Nuestra conducta organizada a partir de una lógica judicial oscila entre dos extremos: o no hacemos nada porque “no hay denuncias”, o se denuncia y se espera que actúe la Justicia. En los dos casos la institución escolar renuncia a su responsabilidad de intervenir y la delega en otra esfera.
Ahora bien, ¿en qué consiste la responsabilidad escolar? ¿Qué podría hacer la escuela frente a casos como el de Rowek, que no sea informarlo a las autoridades correspondientes?  Pero no es necesario llegar a un caso tan extremo: ¿qué hace la escuela ante los casos de violencia física y/o simbólica que siguen formando parte de una supuesta matriz identitaria de una institución como el CNBA? “Denunciarlos”, “escracharlos”, “sumariarlos” son algunas de las opciones que nos vienen a la cabeza, pero que deberíamos desestimar.
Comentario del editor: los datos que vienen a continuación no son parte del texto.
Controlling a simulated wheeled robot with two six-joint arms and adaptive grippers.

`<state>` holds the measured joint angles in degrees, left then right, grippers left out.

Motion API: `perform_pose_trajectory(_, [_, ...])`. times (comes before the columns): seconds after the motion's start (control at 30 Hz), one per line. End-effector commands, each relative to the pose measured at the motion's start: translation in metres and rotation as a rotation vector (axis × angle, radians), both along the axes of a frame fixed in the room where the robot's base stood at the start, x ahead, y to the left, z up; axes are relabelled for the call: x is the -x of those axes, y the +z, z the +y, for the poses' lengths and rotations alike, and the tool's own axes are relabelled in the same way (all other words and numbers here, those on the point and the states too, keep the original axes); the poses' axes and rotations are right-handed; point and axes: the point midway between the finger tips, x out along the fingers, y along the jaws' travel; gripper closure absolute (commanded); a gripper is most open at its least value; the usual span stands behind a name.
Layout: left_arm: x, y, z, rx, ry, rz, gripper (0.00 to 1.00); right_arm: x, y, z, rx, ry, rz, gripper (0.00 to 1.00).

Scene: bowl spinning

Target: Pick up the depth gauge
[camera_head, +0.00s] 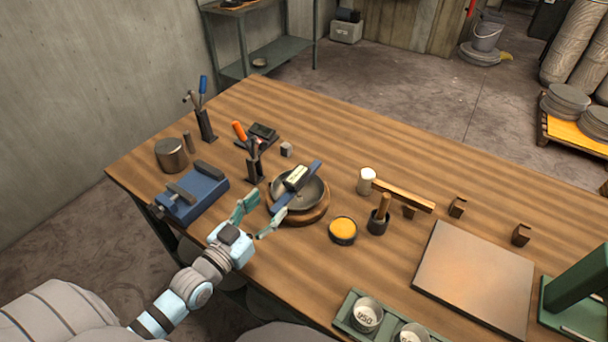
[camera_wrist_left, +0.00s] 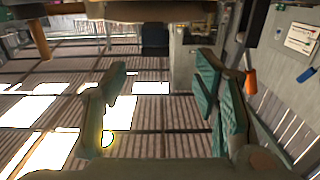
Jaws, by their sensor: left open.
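A blue bar with a cream block at its middle, which looks like the depth gauge (camera_head: 297,178), lies slanted across the rim of a dark metal bowl (camera_head: 312,196). The bowl sits on a round wooden base (camera_head: 304,218) on the table. My left gripper (camera_head: 260,212) is open and empty, just left of and nearer than the bowl, its fingers spread near the gauge's near end. In the left wrist view, the two green fingers of my left gripper (camera_wrist_left: 162,64) stand wide apart with nothing clasped between them. I cannot make out the gauge for sure there. My right gripper is not in view.
A blue vise-like block (camera_head: 200,192) and a metal cylinder (camera_head: 171,155) stand to the left. Tool holders (camera_head: 254,168) stand behind. A yellow-topped tin (camera_head: 343,230), a dark cup (camera_head: 377,224) and a wooden mallet (camera_head: 404,196) are to the right. A flat board (camera_head: 476,280) lies further right.

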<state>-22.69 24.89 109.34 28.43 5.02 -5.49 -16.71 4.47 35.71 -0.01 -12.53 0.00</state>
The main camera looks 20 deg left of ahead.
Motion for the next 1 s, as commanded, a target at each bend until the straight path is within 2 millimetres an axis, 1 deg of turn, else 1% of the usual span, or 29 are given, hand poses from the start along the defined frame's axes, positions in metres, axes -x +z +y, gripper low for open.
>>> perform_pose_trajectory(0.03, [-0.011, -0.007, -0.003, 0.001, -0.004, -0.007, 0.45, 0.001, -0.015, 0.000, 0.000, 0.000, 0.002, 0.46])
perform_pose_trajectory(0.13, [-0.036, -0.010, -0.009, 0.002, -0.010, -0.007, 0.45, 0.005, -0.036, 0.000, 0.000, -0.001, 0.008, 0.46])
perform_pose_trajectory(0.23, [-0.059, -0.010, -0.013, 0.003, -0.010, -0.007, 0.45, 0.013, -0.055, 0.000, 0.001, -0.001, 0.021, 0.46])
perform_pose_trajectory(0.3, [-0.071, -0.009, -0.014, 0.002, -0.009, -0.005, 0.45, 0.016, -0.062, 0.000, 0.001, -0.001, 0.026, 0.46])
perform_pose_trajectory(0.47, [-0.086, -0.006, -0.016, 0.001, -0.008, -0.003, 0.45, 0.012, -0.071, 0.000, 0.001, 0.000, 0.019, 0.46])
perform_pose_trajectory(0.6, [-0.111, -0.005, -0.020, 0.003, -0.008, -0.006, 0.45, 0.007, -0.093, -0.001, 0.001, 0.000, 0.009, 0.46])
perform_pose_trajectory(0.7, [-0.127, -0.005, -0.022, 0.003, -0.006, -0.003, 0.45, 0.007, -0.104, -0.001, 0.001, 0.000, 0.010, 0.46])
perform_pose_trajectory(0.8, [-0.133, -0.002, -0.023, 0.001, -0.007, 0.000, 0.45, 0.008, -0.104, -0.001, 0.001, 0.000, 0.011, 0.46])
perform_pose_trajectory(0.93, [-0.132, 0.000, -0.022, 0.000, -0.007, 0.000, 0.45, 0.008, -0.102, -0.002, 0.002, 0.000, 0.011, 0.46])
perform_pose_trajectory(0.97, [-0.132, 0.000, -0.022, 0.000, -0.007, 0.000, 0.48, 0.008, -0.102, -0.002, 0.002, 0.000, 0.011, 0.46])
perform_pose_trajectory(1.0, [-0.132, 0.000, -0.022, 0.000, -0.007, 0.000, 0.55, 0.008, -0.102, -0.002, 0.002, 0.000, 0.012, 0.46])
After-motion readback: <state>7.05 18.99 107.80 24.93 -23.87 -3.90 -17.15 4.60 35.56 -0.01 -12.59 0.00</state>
Hemos naturalizado la judicialización de nuestras relaciones escolares y no concebimos la escuela como un espacio donde la palabra circule y medie. Nos resulta prácticamente imposible plantear un conflicto vincular por fuera de la forma de la queja o de la denuncia; no estamos habituados al trabajo colectivo y sincero, a la búsqueda de acuerdos y a la construcción de marcos de convivencia que no caigan en meros reglamentos o protocolos. Allí donde surge un problema que haga suficiente ruido, se acude simplemente a la sanción o al ocultamiento. 

V

En los últimos tiempos, el CNBA se vio conmovido (¿realmente lo hizo?) por el discurso de Mujeres y Disidencias, la denuncia de una ex alumna sobre abusos cometidos por quien participaba habitualmente  de los viajes de estudios a Tilcara y el repudio a la designación en el Rectorado de la UBA de un profesor sancionado por amenazar a un alumno que lo había señalado por seguir cuentas de Twitter de contenido pornográfico. 
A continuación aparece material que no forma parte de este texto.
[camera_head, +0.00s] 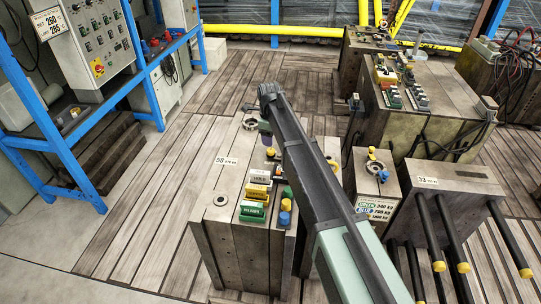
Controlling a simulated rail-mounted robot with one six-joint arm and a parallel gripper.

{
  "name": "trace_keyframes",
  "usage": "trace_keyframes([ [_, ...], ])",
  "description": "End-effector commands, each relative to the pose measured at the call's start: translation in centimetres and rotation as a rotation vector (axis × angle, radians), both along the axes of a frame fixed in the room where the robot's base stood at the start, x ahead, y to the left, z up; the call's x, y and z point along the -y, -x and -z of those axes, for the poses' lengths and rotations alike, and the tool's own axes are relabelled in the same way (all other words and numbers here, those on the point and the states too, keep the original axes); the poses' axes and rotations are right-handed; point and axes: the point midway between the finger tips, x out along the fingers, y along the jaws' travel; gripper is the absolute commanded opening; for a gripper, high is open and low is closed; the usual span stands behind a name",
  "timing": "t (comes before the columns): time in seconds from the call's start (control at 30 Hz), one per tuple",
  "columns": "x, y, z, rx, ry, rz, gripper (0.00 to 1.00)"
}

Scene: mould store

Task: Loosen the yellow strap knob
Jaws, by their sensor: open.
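The nearest mould block, labelled 58 (227,161), stands below my arm. A small yellow knob (271,152) sits on its top, just below the arm's end. Another yellow piece (333,165) shows right of my arm, partly hidden by it. I cannot tell for certain which is the strap knob, and no strap is clear. My gripper (266,138) hangs at the arm's far end, small and partly hidden, above the block's back part. It is open, appears empty, and is close to the first yellow knob; contact cannot be told.
Green, yellow and white tags (254,203) and blue knobs (285,212) crowd the block's top. A block labelled 33 (452,183) with black rods stands right. Larger moulds (435,95) stand behind. A blue rack (50,140) stands left. The plank floor between is clear.

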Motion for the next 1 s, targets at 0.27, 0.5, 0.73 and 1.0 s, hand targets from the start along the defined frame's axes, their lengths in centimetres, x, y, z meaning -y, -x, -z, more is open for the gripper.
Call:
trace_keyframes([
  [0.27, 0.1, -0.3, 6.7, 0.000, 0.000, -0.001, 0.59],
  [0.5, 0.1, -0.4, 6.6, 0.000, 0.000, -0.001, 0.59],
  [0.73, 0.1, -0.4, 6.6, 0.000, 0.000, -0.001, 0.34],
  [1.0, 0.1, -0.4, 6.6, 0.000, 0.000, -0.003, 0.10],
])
El caso Rowek debería hacer explotar los cimientos de esta supuesta “nueva normalidad” a la que el CNBA parece acostumbrarse con casos como los mencionados (y por otros que podrían señalarse).
La exposición repentina, salvaje y fugaz en los medios y en las redes sociales no hace más que evidenciar la imposibilidad de trabajar en el CNBA desde una lógica que sea preponderantemente pedagógica, que confíe en la palabra como herramienta principal para la construcción y el intercambio y procure dejar de lado el sometimiento como principio de vinculación interpersonal. Esa lógica pedagógica sería, asimismo, un principio de encuentro y de prevención, que permita cuidar a cada estudiante y velar por sus derechos pero también acompañar a cada docente, a cada nodocente y a las familias que integran la comunidad educativa. Es imprescindible que podamos hacer circular la palabra, pero no para evitar conflictos -inherentes a nuestra condición de seres humanos- sino simplemente para poder aprender de ellos. De eso se trata, en definitiva, la función de una escuela.